Data for this task:
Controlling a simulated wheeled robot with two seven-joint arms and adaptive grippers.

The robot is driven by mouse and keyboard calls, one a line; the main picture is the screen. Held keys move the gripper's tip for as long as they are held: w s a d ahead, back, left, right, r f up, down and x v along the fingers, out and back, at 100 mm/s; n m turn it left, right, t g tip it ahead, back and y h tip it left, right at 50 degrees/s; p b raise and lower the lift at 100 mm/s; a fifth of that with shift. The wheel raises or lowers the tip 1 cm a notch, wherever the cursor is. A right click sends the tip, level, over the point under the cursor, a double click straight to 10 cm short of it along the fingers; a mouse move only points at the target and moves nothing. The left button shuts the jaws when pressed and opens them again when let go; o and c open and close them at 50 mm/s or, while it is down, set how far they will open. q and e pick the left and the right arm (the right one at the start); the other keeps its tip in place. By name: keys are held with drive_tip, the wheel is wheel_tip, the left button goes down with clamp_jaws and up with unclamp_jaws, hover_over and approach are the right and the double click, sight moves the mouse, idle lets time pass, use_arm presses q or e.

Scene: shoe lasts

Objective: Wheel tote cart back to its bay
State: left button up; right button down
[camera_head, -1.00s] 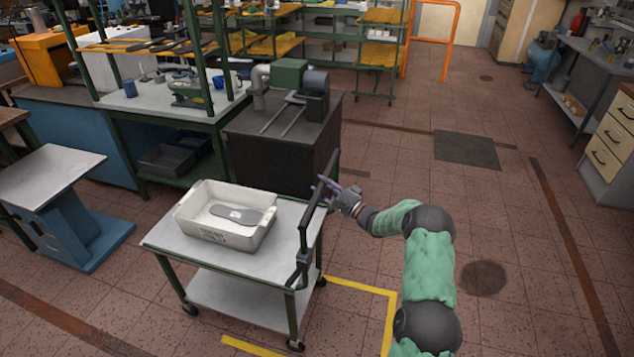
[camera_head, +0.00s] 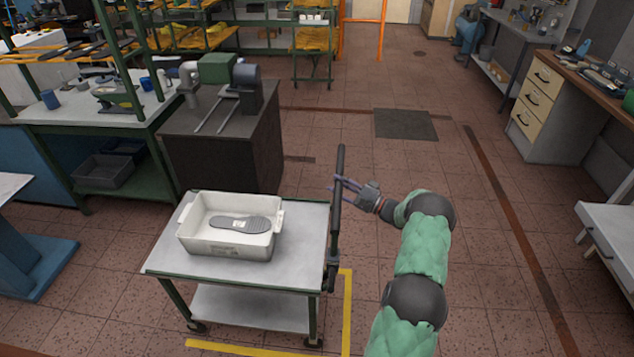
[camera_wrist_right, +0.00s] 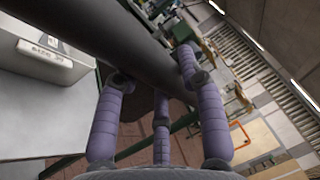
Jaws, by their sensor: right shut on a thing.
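The tote cart (camera_head: 295,250) is a green-framed, two-shelf trolley with pale tops, standing on castors. A white tote (camera_head: 228,247) sits on its top shelf with a grey sole-shaped piece (camera_head: 240,224) inside. My right gripper (camera_head: 345,187) is shut on the cart's dark push handle (camera_head: 339,200) at the cart's right end. In the right wrist view the purple fingers (camera_wrist_right: 160,115) lie around the dark handle bar (camera_wrist_right: 130,45), and the tote (camera_wrist_right: 45,55) shows at the left. The bay is a yellow floor outline (camera_head: 347,305) under and beside the cart's near right side. My left gripper is out of view.
A dark cabinet (camera_head: 225,145) with a machine on top stands just behind the cart. A blue stand (camera_head: 35,265) is to the left. Workbenches (camera_head: 560,120) line the right. The tiled floor between is open.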

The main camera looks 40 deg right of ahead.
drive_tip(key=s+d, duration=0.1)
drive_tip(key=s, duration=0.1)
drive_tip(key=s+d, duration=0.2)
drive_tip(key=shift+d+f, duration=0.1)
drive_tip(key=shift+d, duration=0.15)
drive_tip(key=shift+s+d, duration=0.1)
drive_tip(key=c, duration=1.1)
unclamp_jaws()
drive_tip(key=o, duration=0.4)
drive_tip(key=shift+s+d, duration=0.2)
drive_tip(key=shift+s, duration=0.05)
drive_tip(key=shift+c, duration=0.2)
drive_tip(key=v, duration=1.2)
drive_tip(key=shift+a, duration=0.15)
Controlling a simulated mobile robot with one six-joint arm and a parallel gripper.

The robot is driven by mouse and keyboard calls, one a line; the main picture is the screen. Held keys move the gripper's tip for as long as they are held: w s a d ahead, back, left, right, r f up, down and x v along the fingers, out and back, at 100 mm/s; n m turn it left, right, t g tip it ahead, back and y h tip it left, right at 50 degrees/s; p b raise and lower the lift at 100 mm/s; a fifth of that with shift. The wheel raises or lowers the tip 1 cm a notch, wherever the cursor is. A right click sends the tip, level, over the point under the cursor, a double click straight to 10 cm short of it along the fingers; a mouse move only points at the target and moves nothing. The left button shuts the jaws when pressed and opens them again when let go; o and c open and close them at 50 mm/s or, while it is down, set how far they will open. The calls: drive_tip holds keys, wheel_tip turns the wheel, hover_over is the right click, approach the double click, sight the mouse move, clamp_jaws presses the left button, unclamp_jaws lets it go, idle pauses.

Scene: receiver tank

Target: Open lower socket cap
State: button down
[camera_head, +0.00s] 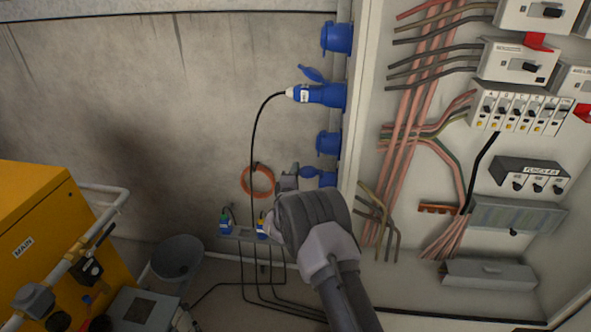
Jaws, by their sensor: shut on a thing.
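Several blue sockets stick out from the left side of the electrical cabinet in a column. The lower socket (326,179) is the bottom one, partly hidden behind my wrist. Its blue cap (309,173) shows at the socket's left end, right by my fingertips. My gripper (289,178) reaches up from below and is shut on the cap at its left edge. The fingers cover part of the cap, so I cannot tell how far it is tilted.
Above are a closed blue socket (328,143), a socket with a blue plug (318,94) and black cable, and a top socket (337,38). An orange cable coil (257,181) hangs on the wall. A yellow machine (45,225) and grey bucket (177,257) stand left. Cabinet wiring is right.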

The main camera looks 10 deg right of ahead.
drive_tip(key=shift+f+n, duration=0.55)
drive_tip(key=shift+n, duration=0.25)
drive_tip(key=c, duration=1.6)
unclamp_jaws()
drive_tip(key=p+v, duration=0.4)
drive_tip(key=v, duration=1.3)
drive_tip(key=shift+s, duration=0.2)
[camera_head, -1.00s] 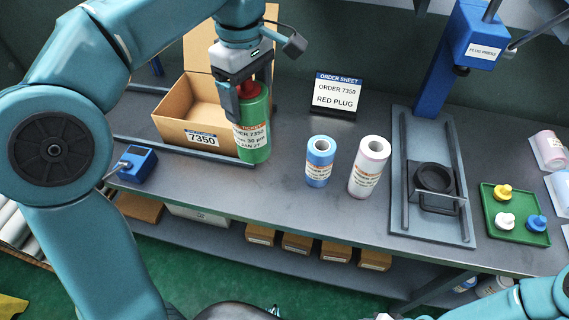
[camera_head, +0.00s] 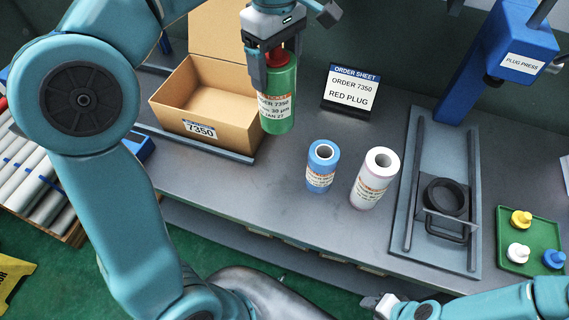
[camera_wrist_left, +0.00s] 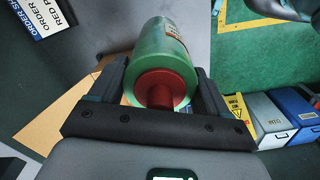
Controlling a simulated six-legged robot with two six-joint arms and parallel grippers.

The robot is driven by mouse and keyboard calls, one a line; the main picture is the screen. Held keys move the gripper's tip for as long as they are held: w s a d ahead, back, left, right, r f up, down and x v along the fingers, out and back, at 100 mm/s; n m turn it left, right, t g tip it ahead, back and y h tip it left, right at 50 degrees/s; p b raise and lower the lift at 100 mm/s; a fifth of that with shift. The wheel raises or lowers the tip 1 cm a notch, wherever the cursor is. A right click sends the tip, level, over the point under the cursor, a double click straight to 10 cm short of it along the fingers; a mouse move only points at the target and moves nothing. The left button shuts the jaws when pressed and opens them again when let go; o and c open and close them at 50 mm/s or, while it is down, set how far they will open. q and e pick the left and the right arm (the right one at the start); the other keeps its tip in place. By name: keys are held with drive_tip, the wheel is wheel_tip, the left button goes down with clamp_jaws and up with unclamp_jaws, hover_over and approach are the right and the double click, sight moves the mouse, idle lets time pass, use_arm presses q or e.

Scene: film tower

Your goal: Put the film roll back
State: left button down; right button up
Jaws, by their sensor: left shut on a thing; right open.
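My left gripper (camera_head: 270,62) is shut on the upper end of a green film roll (camera_head: 279,100), which has a red plug in its top end. The roll hangs nearly upright by the right side of the open cardboard box (camera_head: 184,101) marked 7350. I cannot tell whether it touches the box. In the left wrist view the green roll (camera_wrist_left: 164,48) and red plug (camera_wrist_left: 160,88) lie between the fingers. My right gripper (camera_head: 384,304) is open and empty at the bottom, in front of the bench.
A blue roll (camera_head: 320,172) and a white roll (camera_head: 371,185) stand on the bench. The order sheet (camera_head: 350,92) reads 7350, red plug. The blue plug press (camera_head: 491,60) and a green tray (camera_head: 529,251) of plugs are at right. Bench space left of the blue roll is clear.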

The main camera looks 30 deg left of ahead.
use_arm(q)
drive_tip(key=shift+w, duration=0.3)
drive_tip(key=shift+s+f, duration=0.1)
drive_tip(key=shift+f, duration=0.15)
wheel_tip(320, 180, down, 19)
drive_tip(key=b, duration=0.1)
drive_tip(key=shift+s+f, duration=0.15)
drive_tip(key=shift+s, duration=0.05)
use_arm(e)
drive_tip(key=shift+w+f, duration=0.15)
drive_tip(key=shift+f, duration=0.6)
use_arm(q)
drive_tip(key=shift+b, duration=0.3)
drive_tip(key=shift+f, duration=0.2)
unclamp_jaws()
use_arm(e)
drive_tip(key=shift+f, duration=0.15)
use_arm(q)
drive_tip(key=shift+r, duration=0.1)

The task: Your job is to transcribe the entries above exactly; skip the pictures.

Complete answer:
Controlling a simulated wheeled robot with two seven-joint arms and adaptive grippers.

The robot is driven by mouse and keyboard calls, one a line; the main picture is the screen. Held keys move the gripper's tip for as long as they are held: w s a d ahead, back, left, right, r f up, down and x v along the fingers, out and back, at 100 mm/s; n m turn it left, right, t g tip it ahead, back and y h tip it left, right at 50 degrees/s; p b raise and lower the lift at 100 mm/s; a fifth of that with shift. The wheel raises or lowers the tip 1 cm a notch, wherever the cursor is. A right click sends the tip, level, over the point under the cursor, a double click straight to 10 cm short of it along the fingers; a mouse move only points at the target and moves nothing. The left button shuts the jaws when pressed and opens them again when let go; o and c open and close them at 50 mm/s or, while it is down, set how far they will open. q and e pick the left and the right arm (the right one at the start); the other keeps its tip in place. By name: keys are held with drive_tip, the wheel is wheel_tip, the left button goes down with clamp_jaws and up with unclamp_jaws, hover_over and approach are the right and the double click, sight moves the mouse, idle lets time pass, use_arm presses q or e.

Scene: shoe lasts

Objective: Wheel tote cart back to its bay
State: left button up; right button down
[camera_head, -1.00s] 
[camera_head, +0.00s] 
[camera_wrist_right, +0.00s] 
Jaws, by their sensor: right shut on a thing.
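The tote cart (camera_head: 295,250) is a green-framed, two-shelf trolley with pale tops, standing on castors. A white tote (camera_head: 228,247) sits on its top shelf with a grey sole-shaped piece (camera_head: 240,224) inside. My right gripper (camera_head: 345,187) is shut on the cart's dark push handle (camera_head: 339,200) at the cart's right end. In the right wrist view the purple fingers (camera_wrist_right: 160,115) lie around the dark handle bar (camera_wrist_right: 130,45), and the tote (camera_wrist_right: 45,55) shows at the left. The bay is a yellow floor outline (camera_head: 347,305) under and beside the cart's near right side. My left gripper is out of view.
A dark cabinet (camera_head: 225,145) with a machine on top stands just behind the cart. A blue stand (camera_head: 35,265) is to the left. Workbenches (camera_head: 560,120) line the right. The tiled floor between is open.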

The main camera looks 40 deg right of ahead.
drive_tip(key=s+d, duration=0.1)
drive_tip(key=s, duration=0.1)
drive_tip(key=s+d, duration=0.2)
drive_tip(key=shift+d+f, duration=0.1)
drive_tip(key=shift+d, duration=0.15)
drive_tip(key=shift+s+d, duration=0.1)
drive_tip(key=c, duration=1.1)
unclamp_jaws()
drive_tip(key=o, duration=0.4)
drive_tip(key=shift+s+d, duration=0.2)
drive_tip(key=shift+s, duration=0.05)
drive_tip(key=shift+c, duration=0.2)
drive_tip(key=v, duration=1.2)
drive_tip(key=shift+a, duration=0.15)
Controlling a simulated mobile robot with one six-joint arm and a parallel gripper.

The robot is driven by mouse and keyboard calls, one a line; the main picture is the screen. Held keys move the gripper's tip for as long as they are held: w s a d ahead, back, left, right, r f up, down and x v along the fingers, out and back, at 100 mm/s; n m turn it left, right, t g tip it ahead, back and y h tip it left, right at 50 degrees/s; p b raise and lower the lift at 100 mm/s; a fifth of that with shift. The wheel raises or lowers the tip 1 cm a notch, wherever the cursor is. A right click sends the tip, level, over the point under the cursor, a double click straight to 10 cm short of it along the fingers; a mouse move only points at the target and moves nothing. The left button shuts the jaws when pressed and opens them again when let go; o and c open and close them at 50 mm/s or, while it is down, set how far they will open. The calls: drive_tip holds keys, wheel_tip turns the wheel, hover_over is the right click, approach the double click, sight the mouse move, clamp_jaws presses the left button, unclamp_jaws lets it go, idle pauses.

Scene: receiver tank

Target: Open lower socket cap
State: button down
[camera_head, +0.00s] 
Jaws, by their sensor: shut on a thing.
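Several blue sockets stick out from the left side of the electrical cabinet in a column. The lower socket (326,179) is the bottom one, partly hidden behind my wrist. Its blue cap (309,173) shows at the socket's left end, right by my fingertips. My gripper (289,178) reaches up from below and is shut on the cap at its left edge. The fingers cover part of the cap, so I cannot tell how far it is tilted.
Above are a closed blue socket (328,143), a socket with a blue plug (318,94) and black cable, and a top socket (337,38). An orange cable coil (257,181) hangs on the wall. A yellow machine (45,225) and grey bucket (177,257) stand left. Cabinet wiring is right.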

The main camera looks 10 deg right of ahead.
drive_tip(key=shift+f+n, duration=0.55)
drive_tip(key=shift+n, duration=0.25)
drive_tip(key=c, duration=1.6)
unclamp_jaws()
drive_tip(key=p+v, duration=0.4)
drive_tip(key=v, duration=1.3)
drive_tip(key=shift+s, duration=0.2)
[camera_head, -1.00s] 
[camera_head, +0.00s] 
[camera_wrist_left, +0.00s] 
Controlling a simulated six-legged robot with two six-joint arms and parallel grippers.

The robot is driven by mouse and keyboard calls, one a line; the main picture is the screen. Held keys move the gripper's tip for as long as they are held: w s a d ahead, back, left, right, r f up, down and x v along the fingers, out and back, at 100 mm/s; n m turn it left, right, t g tip it ahead, back and y h tip it left, right at 50 degrees/s; p b raise and lower the lift at 100 mm/s; a fifth of that with shift. The wheel raises or lowers the tip 1 cm a notch, wherever the cursor is. A right click sends the tip, level, over the point under the cursor, a double click straight to 10 cm short of it along the fingers; a mouse move only points at the target and moves nothing. The left button shuts the jaws when pressed and opens them again when let go; o and c open and close them at 50 mm/s or, while it is down, set how far they will open. q and e pick the left and the right arm (the right one at the start); the other keeps its tip in place. By name: keys are held with drive_tip, the wheel is wheel_tip, the left button goes down with clamp_jaws and up with unclamp_jaws, hover_over and approach are the right and the double click, sight moves the mouse, idle lets time pass, use_arm presses q or e.

Scene: film tower

Your goal: Put the film roll back
State: left button down; right button up
Jaws, by their sensor: left shut on a thing; right open.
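My left gripper (camera_head: 270,62) is shut on the upper end of a green film roll (camera_head: 279,100), which has a red plug in its top end. The roll hangs nearly upright by the right side of the open cardboard box (camera_head: 184,101) marked 7350. I cannot tell whether it touches the box. In the left wrist view the green roll (camera_wrist_left: 164,48) and red plug (camera_wrist_left: 160,88) lie between the fingers. My right gripper (camera_head: 384,304) is open and empty at the bottom, in front of the bench.
A blue roll (camera_head: 320,172) and a white roll (camera_head: 371,185) stand on the bench. The order sheet (camera_head: 350,92) reads 7350, red plug. The blue plug press (camera_head: 491,60) and a green tray (camera_head: 529,251) of plugs are at right. Bench space left of the blue roll is clear.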

The main camera looks 30 deg left of ahead.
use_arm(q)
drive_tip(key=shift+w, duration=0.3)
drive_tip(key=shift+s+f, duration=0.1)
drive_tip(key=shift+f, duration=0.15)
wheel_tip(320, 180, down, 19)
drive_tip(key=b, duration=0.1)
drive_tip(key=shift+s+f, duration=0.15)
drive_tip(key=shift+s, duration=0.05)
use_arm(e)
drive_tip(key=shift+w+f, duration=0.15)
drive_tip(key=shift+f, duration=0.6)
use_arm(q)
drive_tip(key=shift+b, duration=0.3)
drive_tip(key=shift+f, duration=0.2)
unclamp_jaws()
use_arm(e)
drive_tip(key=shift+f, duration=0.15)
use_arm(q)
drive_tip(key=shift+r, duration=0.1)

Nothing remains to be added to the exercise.